_Exercise details_:
Read the material below and tally how many lines hold the word "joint", giving the number and nothing else.

_Stored dataset items_:
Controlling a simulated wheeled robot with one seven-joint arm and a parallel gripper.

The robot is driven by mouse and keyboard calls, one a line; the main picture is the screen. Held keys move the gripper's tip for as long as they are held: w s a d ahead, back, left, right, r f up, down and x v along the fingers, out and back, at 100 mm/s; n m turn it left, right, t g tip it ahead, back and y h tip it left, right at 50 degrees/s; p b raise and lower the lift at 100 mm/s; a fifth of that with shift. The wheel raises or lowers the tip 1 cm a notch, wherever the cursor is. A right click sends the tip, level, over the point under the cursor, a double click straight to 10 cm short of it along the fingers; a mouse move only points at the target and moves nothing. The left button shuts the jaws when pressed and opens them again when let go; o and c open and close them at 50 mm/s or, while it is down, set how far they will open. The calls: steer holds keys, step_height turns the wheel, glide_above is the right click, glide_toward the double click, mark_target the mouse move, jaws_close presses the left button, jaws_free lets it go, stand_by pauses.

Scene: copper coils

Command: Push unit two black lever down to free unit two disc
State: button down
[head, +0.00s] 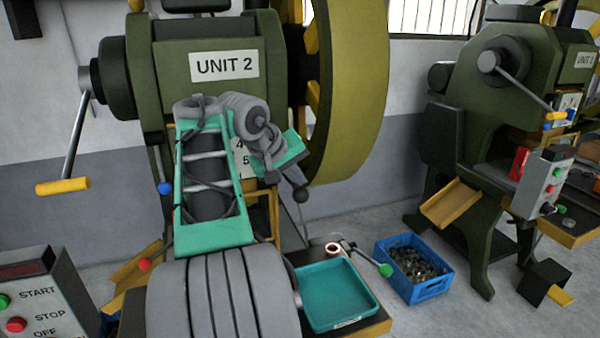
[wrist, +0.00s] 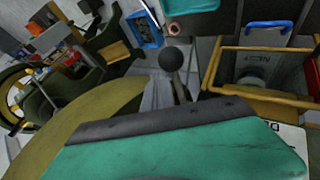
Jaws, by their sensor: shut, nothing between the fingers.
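The black lever of unit two ends in a round black knob (head: 301,195), right of the press's middle; the knob also shows at the upper middle of the wrist view (wrist: 171,58). My gripper (head: 288,170) is shut and empty, close above and left of the knob in the head view. Its fingers are mostly hidden behind my wrist, and I cannot tell whether they touch the lever. A copper-coloured ring (head: 333,249), perhaps the disc, is by the teal tray's back edge; it also shows in the wrist view (wrist: 176,27).
The green press marked UNIT 2 (head: 224,66) has a big yellow flywheel (head: 350,85) on the right. A green-knobbed lever (head: 385,270), teal tray (head: 340,300) and blue crate (head: 428,285) are lower right. Red (head: 144,264) and blue (head: 164,188) knobs are left of my arm.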

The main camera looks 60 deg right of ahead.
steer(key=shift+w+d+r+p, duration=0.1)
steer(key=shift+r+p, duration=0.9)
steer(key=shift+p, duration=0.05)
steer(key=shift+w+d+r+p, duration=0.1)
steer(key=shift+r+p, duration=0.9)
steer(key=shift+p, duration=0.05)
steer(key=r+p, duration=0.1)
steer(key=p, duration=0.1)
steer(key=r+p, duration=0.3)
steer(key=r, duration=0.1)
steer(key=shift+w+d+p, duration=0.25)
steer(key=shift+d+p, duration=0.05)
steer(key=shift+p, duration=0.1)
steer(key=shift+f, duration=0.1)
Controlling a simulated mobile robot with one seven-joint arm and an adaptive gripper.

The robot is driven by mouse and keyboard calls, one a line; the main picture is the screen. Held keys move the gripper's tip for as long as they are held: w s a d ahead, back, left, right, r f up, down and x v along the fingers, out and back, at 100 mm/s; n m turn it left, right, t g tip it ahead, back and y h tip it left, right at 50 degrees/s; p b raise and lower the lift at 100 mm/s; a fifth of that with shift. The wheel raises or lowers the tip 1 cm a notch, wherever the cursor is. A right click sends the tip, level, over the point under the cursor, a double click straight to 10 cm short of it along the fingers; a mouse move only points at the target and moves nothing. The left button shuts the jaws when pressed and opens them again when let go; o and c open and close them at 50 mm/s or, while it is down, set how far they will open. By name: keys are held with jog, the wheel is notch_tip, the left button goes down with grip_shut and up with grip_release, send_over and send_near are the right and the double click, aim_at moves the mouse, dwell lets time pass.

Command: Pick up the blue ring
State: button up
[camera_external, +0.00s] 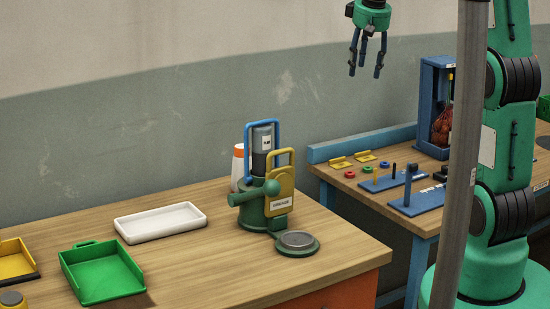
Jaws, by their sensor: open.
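The small blue ring (384,164) lies flat on the right-hand wooden table, near its left back part. A green ring (367,169) and a red ring (349,174) lie in a row to its left. My gripper (366,70) is at the top of the view, fingers pointing down and spread, with nothing between them. It appears high above the rings, well apart from the blue ring.
A blue board with upright pegs (386,182) stands just in front of the rings. Yellow brackets (341,162) lie behind them. A blue frame (434,85) holds a reddish-brown netted item. A grey pole (462,160) blocks part of the view.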

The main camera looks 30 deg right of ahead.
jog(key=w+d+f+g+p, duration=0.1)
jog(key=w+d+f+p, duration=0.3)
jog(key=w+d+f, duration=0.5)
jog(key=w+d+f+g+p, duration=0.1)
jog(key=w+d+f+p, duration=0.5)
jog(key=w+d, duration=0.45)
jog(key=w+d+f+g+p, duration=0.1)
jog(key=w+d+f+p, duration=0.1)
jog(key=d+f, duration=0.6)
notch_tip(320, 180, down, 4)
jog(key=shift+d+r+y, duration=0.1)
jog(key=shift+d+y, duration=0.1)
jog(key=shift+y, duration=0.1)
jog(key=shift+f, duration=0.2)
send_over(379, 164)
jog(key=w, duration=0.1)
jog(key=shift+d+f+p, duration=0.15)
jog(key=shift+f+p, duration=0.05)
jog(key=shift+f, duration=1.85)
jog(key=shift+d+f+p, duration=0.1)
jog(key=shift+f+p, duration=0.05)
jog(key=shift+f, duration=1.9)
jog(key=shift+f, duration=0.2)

_Expected answer_:
2